Anytime I see weirdness I look for config changes and see what happens when they are returned
to the default or near default. Do you have 16 _physical_ cores?
Hope that helps.
-----------------
Aaron Morton
Freelance Developer
@aaronmorton
http://www.thelastpickle.com
On 18/08/2012, at 10:01 AM, Guillermo Winkler <gwinkler@inconcertcc.com> wrote:
> Aaron, thanks for your answer.
>
> I'm actually tracking a problem where mutations get dropped and cfstats show no activity
whatsoever, I have 100 threads for the mutation pool, no running or pending tasks, but some
mutations get dropped none the less.
>
> I'm thinking about some scheduling problems but not really sure yet.
>
> Have you ever seen a case of dropped mutations with the system under light load?
>
> Thanks,
> Guille
>
>
> On Thu, Aug 16, 2012 at 8:22 PM, aaron morton <aaron@thelastpickle.com> wrote:
> That's some pretty old code.
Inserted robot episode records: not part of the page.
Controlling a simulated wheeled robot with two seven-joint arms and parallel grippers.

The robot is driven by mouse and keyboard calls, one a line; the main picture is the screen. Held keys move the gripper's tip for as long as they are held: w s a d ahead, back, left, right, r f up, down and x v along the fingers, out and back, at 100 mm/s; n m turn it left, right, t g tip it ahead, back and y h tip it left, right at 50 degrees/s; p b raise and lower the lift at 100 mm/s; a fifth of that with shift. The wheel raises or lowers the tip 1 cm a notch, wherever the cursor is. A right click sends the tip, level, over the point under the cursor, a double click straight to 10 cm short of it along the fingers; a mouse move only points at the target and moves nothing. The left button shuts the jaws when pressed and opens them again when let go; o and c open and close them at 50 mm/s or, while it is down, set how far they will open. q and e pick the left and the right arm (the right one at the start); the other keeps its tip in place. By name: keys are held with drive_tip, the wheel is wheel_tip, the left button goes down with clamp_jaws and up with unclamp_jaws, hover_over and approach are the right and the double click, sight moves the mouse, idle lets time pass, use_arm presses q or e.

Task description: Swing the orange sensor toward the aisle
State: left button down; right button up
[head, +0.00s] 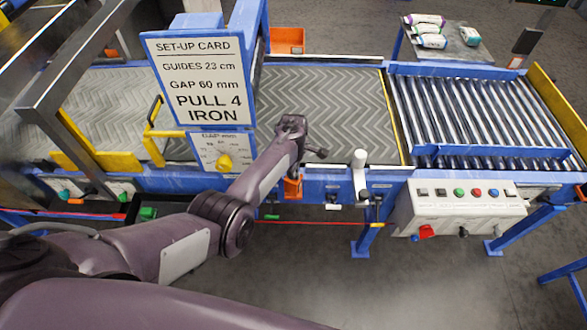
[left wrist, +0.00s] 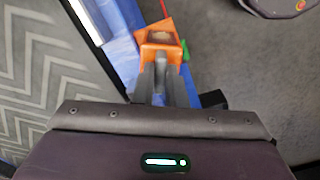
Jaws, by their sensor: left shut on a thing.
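The orange sensor (head: 293,188) is mounted on the front side of the blue conveyor frame, just below the belt edge. In the left wrist view it shows as an orange block (left wrist: 160,36) with a brownish recess in its top. My left gripper (left wrist: 160,78) is shut on its near part, with both fingers close together there. In the head view my left forearm and wrist hide part of the sensor, and the fingertips are hard to make out. My right gripper is not in view.
A white post (head: 359,172) stands right of the sensor on the frame. A control box (head: 460,210) with buttons is further right, below a roller section (head: 480,110). A set-up card (head: 203,82) hangs over the belt. The floor in front is clear.

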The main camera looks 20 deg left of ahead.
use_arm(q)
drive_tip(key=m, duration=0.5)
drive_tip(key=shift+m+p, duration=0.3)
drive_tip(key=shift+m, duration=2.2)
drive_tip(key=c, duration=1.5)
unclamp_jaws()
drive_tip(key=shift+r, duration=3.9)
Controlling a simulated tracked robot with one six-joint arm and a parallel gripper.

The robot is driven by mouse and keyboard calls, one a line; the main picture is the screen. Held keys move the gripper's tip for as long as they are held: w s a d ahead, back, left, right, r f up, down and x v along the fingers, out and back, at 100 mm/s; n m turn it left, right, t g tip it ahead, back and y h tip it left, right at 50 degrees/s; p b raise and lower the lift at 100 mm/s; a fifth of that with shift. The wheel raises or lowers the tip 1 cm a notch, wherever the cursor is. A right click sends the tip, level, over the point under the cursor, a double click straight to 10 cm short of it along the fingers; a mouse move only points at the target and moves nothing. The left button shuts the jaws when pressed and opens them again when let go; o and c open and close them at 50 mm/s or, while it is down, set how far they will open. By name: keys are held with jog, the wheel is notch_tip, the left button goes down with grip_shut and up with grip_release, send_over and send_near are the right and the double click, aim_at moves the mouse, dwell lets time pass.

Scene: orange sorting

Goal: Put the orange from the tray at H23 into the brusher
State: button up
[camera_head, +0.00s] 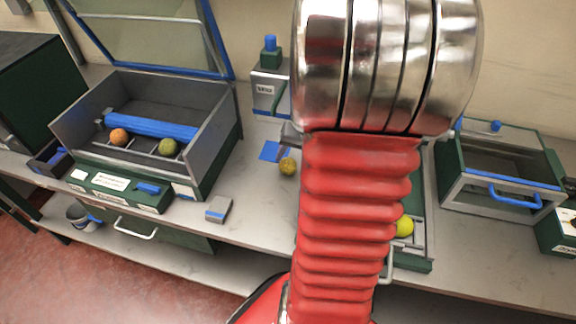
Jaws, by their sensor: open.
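An open grey box machine (222,115) with a raised glass lid and a blue roller bar stands at the left; it may be the brusher, but its label is too small to read. An orange fruit (118,137) and a green-yellow fruit (168,147) sit in it, in front of the bar. A dull yellow fruit (288,166) is on the bench beside a blue square (272,152). A bright yellow-green fruit (404,226) sits in a green-framed unit (418,262), partly hidden by my arm. No H23 mark is readable. My gripper is not visible.
My red and chrome arm covers the middle. A grey box with a blue knob (270,85) stands at the back. A green-and-grey glass-topped box (497,180) is at the right. A small grey block (218,209) lies near the bench's front edge, with bare bench to its right.

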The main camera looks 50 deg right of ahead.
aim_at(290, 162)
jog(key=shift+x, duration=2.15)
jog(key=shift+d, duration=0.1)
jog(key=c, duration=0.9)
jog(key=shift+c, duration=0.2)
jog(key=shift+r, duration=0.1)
I would guess it was done that way to conserve resources.
And _i think_ thread creation is pretty light weight.
>
> Jonathan / Brandon / others - opinions ?
>
> Cheers
>
>
> -----------------
> Aaron Morton
> Freelance Developer
> @aaronmorton
> http://www.thelastpickle.com
>
> On 17/08/2012, at 8:09 AM, Guillermo Winkler <gwinkler@inconcertcc.com> wrote:
>
>> Hi, I have a cassandra cluster where I'm seeing a lot of thread trashing from the
mutation pool.
>>
>> MutationStage:72031
>>
>> Where threads get created and disposed in 100's batches every few minutes, since
it's a 16 core server concurrent_writes is set in 100 in the cassandra.yaml.
>>
>> concurrent_writes: 100
>>
>> I've seen in the StageManager class this pools get created with 60 seconds keepalive
time.
>>
>> DebuggableThreadPoolExecutor -> allowCoreThreadTimeOut(true);
>>
>> StageManager-> public static final long KEEPALIVE = 60; // seconds to keep "extra"
threads alive for when idle
>>
>> Is it a reason for it to be this way?
>>
>> Why not have a fixed size pool with Integer.MAX_VALUE as keepalive since corePoolSize
and maxPoolSize are set at the same size?
>>
>> Thanks,
>> Guille
>>
>
>
|